Monday, December 12, 2005
A very large part of being an artist, is getting your own reference material. I spend a lot of time searching out animals for my paintings. We had the extreme good fortune to find ourselves in the middle of a herd of maybe 100 elk this weekend.
We were so excited. We were near Clearwater Junction, between Great Falls and Missoula. It's a nice wintering range for elk and deer. We like to roam around the side roads, hoping we'll see animals for photos.
When we spotted these elk, I got in the back of the truck and leaned over the cab, taking photos as Robert drove. It was awesome to be in the middle of this herd and hear them talking to each other. I heard their whistles, grunts and squeaks and saw them interacting with each other. Hunting season is over, so they're much calmer than they were a couple weeks ago.
This could have been the elk herd from the wildlife refuge near Seeley Lake. If it was, they're out roaming from their range, or maybe they don't know where it is?
On the subject of reference material and copyrights:
There are ways an artist can get reference material without taking their own photos. You can purchase the rights to someone else's copyrighted work. If you see a photo you like and you'd like to use it to create a painting, find out who the work belongs to, and ask their permission. Pay them what they ask for their photo, it belongs to them. Don't use their work, thinking you can "change it 15%" and that's legal. It isn't. It isn't legal if you take the image and turn it black, making it a silouette. Any photographer who took a picture, can recognize their work when they see it. If they can recognize it, you haven't changed it enough to be legal. Use your own photos, it's the correct way to gather reference material.

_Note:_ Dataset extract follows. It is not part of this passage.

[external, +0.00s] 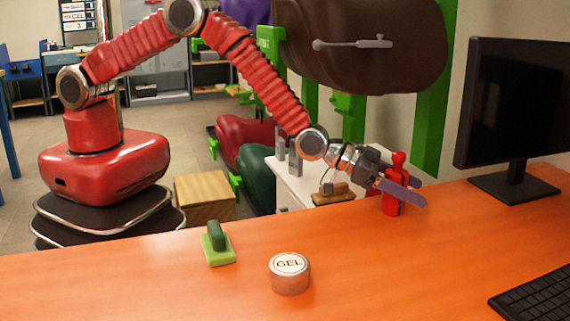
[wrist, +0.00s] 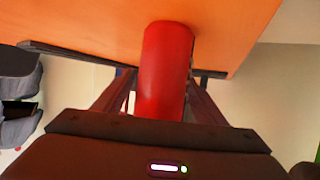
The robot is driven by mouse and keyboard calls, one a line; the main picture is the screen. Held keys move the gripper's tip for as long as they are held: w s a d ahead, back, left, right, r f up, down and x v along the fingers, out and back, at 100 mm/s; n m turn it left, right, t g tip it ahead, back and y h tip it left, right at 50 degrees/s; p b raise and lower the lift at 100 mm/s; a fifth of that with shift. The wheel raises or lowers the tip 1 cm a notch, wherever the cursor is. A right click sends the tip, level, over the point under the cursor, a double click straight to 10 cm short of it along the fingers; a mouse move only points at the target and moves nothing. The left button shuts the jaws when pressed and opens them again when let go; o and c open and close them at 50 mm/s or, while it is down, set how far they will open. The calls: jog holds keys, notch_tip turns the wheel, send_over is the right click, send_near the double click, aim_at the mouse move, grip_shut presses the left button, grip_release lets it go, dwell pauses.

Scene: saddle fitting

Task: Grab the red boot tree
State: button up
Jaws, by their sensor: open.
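The red boot tree (external: 394,207) is a small upright bottle-shaped piece with a rounded knob on top. It stands on the orange table near its far edge, left of the monitor. My gripper (external: 408,190) is at the boot tree, with a grey finger crossing in front of its middle. In the wrist view the boot tree (wrist: 166,70) shows as a red cylinder between my two open fingers. The fingers look apart from it on both sides, though contact is hard to judge. Part of its body is hidden by my gripper in both views.
A round tin marked GEL (external: 289,275) and a green-handled brush or block (external: 217,245) stand on the orange table (external: 130,290). A monitor (external: 515,110) and keyboard (external: 535,295) are at the right. A brown saddle-like form (external: 365,65) hangs on green supports behind my arm.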

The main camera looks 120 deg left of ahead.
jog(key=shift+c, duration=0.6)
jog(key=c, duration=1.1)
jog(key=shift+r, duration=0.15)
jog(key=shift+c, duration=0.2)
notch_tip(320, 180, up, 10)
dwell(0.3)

If you absolutely can't get your own reference photos, find a gallery of photos that's shared or free. The artist site wetcanvas.com has a reference library for it's users to share. The members there, upload reference work constantly. I'm sure there are other sites on the web that are similar. Copyright law is extremely clear, you must use your own reference material, or you must find the owner of the photo you like, and either get their permission or pay them the price they ask of you for using it.
If you look in photo and artist magazines, many times you'll see advertisements for someone who's selling reference photos by subject. The photos aren't terribly expensive and you then have legal right to use them.

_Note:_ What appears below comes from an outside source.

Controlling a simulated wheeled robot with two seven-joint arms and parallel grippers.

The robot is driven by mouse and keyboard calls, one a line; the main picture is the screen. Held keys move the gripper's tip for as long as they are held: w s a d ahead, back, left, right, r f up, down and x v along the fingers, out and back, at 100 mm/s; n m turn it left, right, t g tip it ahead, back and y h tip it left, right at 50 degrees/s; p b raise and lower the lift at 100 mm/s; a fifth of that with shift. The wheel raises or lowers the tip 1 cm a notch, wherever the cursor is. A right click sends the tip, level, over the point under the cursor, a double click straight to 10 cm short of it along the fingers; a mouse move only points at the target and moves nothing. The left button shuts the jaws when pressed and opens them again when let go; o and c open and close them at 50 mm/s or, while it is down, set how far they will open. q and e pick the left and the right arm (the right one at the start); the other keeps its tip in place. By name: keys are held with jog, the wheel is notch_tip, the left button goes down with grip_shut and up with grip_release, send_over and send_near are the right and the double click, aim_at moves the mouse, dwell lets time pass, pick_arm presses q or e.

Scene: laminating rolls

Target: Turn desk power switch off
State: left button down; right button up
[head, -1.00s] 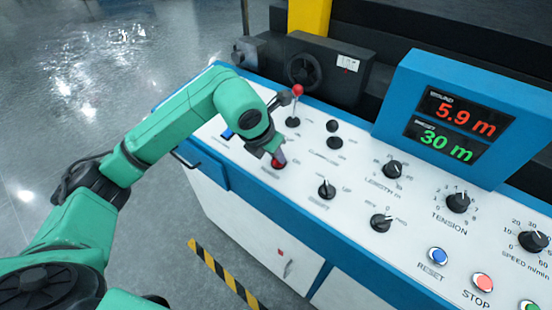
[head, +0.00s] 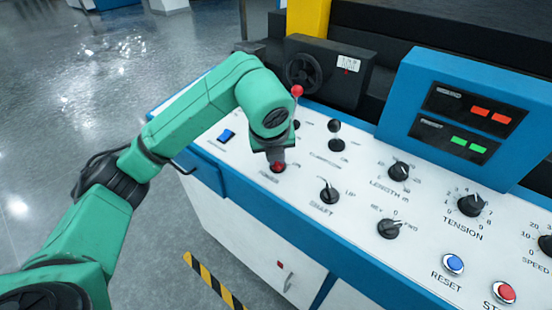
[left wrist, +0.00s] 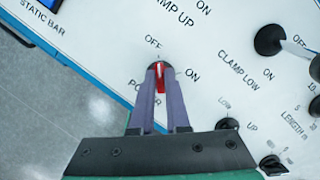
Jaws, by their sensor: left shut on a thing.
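The power switch (head: 278,168) is a small red and black rotary knob on the white desk panel. In the left wrist view the red knob (left wrist: 160,80) sits between OFF and ON labels, with its POWER label partly hidden by the fingers. Its upper end points roughly toward OFF. My left gripper (head: 278,160) is shut on the knob from above, and its two purple-grey fingers (left wrist: 160,72) flank it in the left wrist view. The display (head: 468,118) shows red and green blocks with no readable numbers. My right gripper is not in view.
The lever with a red ball (head: 297,91) stands close behind my left wrist. A blue rocker switch (head: 226,135) lies to the left. Black knobs (head: 330,191) and the reset button (head: 453,264) lie to the right. Open floor lies left of the desk.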

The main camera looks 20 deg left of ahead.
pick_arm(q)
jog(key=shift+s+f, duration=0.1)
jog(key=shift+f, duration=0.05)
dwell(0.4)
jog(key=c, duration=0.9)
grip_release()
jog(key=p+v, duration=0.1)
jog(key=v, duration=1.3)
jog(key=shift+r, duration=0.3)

Sometimes when artists are starting out, they use anything they can find to create a painting from. They see a photo they like and they copy it. After an artist has worked a while, they begin to learn about copyright laws and more about what's legal and what isn't.
So if you're someone who wants to become an artist, get your camera out and start shooting! I hope someday, you'll find yourself in the middle of a herd of elk, or where ever else you might desire to be. I took over 200 photos of these elk in a half hour. The light was fading, and most of the photos are blurry or dark, but I can use something from each of them. My mind will remember the feeling of being there, and the camera will give me the facts I need when I begin to paint my elk paintings.
Another thing will happen when you use your own reference photos. Your work becomes uniquely your own. You're not seeing and recording through another person's eyes, you're using your own vision. Your artwork will reflect this and become better and better. I think this is because you have total creative flow, from beginning to end of your project. It's like being in the middle of the elk herd, even though I can't put the grunts and whistles of the elk communications on the canvas, the feeling I got from being there, will become part of my paintings.